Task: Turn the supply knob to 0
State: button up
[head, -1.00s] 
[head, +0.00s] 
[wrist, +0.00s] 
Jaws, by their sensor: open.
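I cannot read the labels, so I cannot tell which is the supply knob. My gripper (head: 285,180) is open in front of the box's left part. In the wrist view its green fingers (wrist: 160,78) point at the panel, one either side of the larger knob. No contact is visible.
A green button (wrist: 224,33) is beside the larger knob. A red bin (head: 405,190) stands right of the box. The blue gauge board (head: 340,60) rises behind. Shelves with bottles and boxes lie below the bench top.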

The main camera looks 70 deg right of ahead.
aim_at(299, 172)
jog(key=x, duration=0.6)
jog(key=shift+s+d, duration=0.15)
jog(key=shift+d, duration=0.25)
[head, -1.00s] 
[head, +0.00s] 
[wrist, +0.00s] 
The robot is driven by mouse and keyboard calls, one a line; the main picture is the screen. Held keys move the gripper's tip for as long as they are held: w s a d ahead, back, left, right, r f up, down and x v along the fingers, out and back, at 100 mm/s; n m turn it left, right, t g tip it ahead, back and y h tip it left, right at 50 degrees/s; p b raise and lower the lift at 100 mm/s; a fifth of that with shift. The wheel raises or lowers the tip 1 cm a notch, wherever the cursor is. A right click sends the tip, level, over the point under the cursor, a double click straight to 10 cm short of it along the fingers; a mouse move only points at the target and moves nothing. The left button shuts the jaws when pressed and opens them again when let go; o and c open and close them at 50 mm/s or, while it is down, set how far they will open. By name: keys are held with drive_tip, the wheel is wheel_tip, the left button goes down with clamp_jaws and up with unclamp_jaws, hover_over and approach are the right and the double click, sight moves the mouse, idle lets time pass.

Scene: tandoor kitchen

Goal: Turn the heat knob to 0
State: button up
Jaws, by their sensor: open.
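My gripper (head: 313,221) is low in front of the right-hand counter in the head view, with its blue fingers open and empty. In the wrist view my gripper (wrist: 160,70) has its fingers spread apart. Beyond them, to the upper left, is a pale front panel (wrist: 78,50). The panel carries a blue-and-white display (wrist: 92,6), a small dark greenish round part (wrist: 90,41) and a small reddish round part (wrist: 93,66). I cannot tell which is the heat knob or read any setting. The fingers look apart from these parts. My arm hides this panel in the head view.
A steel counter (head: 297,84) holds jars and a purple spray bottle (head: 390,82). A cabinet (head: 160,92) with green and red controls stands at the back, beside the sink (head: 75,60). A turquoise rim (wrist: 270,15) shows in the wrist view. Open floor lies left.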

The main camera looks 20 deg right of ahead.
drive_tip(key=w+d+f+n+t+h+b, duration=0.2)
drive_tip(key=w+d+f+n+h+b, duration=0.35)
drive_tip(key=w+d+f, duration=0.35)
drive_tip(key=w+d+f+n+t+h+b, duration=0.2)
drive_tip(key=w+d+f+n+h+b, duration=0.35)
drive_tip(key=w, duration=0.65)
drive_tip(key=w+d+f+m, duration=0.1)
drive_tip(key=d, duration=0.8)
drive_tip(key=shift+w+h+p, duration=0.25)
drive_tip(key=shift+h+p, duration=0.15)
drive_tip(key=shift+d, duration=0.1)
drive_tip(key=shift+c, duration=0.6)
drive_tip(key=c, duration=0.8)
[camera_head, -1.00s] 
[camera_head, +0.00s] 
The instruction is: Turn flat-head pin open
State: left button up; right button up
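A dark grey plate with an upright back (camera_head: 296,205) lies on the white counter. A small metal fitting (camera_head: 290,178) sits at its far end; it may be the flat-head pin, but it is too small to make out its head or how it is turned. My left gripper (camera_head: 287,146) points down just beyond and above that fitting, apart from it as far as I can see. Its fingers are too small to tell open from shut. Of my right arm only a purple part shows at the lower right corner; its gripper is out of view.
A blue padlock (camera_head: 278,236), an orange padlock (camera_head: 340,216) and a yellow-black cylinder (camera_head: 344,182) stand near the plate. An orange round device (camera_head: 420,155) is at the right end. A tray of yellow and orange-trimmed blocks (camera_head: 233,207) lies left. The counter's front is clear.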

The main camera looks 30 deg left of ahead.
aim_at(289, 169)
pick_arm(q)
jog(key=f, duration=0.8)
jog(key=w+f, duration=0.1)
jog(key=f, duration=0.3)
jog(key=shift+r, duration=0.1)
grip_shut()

**STATED TASK**
Each record above should be output again exactly.

**WRITTEN RESPONSE**
Task: Turn the supply knob to 0
State: button up
[head, -1.00s] 
[head, +0.00s] 
[wrist, +0.00s] 
Jaws, by their sensor: open.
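I cannot read the labels, so I cannot tell which is the supply knob. My gripper (head: 285,180) is open in front of the box's left part. In the wrist view its green fingers (wrist: 160,78) point at the panel, one either side of the larger knob. No contact is visible.
A green button (wrist: 224,33) is beside the larger knob. A red bin (head: 405,190) stands right of the box. The blue gauge board (head: 340,60) rises behind. Shelves with bottles and boxes lie below the bench top.

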The main camera looks 70 deg right of ahead.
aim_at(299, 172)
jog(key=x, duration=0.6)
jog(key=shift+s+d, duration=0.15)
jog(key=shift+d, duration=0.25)
[head, -1.00s] 
[head, +0.00s] 
[wrist, +0.00s] 
The robot is driven by mouse and keyboard calls, one a line; the main picture is the screen. Held keys move the gripper's tip for as long as they are held: w s a d ahead, back, left, right, r f up, down and x v along the fingers, out and back, at 100 mm/s; n m turn it left, right, t g tip it ahead, back and y h tip it left, right at 50 degrees/s; p b raise and lower the lift at 100 mm/s; a fifth of that with shift. The wheel raises or lowers the tip 1 cm a notch, wherever the cursor is. A right click sends the tip, level, over the point under the cursor, a double click straight to 10 cm short of it along the fingers; a mouse move only points at the target and moves nothing. The left button shuts the jaws when pressed and opens them again when let go; o and c open and close them at 50 mm/s or, while it is down, set how far they will open. By name: keys are held with drive_tip, the wheel is wheel_tip, the left button goes down with clamp_jaws and up with unclamp_jaws, hover_over and approach are the right and the double click, sight moves the mouse, idle lets time pass.

Scene: tandoor kitchen

Goal: Turn the heat knob to 0
State: button up
Jaws, by their sensor: open.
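My gripper (head: 313,221) is low in front of the right-hand counter in the head view, with its blue fingers open and empty. In the wrist view my gripper (wrist: 160,70) has its fingers spread apart. Beyond them, to the upper left, is a pale front panel (wrist: 78,50). The panel carries a blue-and-white display (wrist: 92,6), a small dark greenish round part (wrist: 90,41) and a small reddish round part (wrist: 93,66). I cannot tell which is the heat knob or read any setting. The fingers look apart from these parts. My arm hides this panel in the head view.
A steel counter (head: 297,84) holds jars and a purple spray bottle (head: 390,82). A cabinet (head: 160,92) with green and red controls stands at the back, beside the sink (head: 75,60). A turquoise rim (wrist: 270,15) shows in the wrist view. Open floor lies left.

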The main camera looks 20 deg right of ahead.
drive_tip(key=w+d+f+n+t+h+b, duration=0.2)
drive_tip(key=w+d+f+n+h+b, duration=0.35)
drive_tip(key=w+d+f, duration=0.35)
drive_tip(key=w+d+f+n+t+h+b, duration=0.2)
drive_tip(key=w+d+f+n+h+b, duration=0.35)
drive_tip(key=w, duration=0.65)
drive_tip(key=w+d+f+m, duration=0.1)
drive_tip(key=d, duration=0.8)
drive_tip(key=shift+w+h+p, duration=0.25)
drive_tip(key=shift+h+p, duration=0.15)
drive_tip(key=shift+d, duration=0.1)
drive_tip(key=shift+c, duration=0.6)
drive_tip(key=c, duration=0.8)
[camera_head, -1.00s] 
[camera_head, +0.00s] 
The instruction is: Turn flat-head pin open
State: left button up; right button up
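A dark grey plate with an upright back (camera_head: 296,205) lies on the white counter. A small metal fitting (camera_head: 290,178) sits at its far end; it may be the flat-head pin, but it is too small to make out its head or how it is turned. My left gripper (camera_head: 287,146) points down just beyond and above that fitting, apart from it as far as I can see. Its fingers are too small to tell open from shut. Of my right arm only a purple part shows at the lower right corner; its gripper is out of view.
A blue padlock (camera_head: 278,236), an orange padlock (camera_head: 340,216) and a yellow-black cylinder (camera_head: 344,182) stand near the plate. An orange round device (camera_head: 420,155) is at the right end. A tray of yellow and orange-trimmed blocks (camera_head: 233,207) lies left. The counter's front is clear.

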The main camera looks 30 deg left of ahead.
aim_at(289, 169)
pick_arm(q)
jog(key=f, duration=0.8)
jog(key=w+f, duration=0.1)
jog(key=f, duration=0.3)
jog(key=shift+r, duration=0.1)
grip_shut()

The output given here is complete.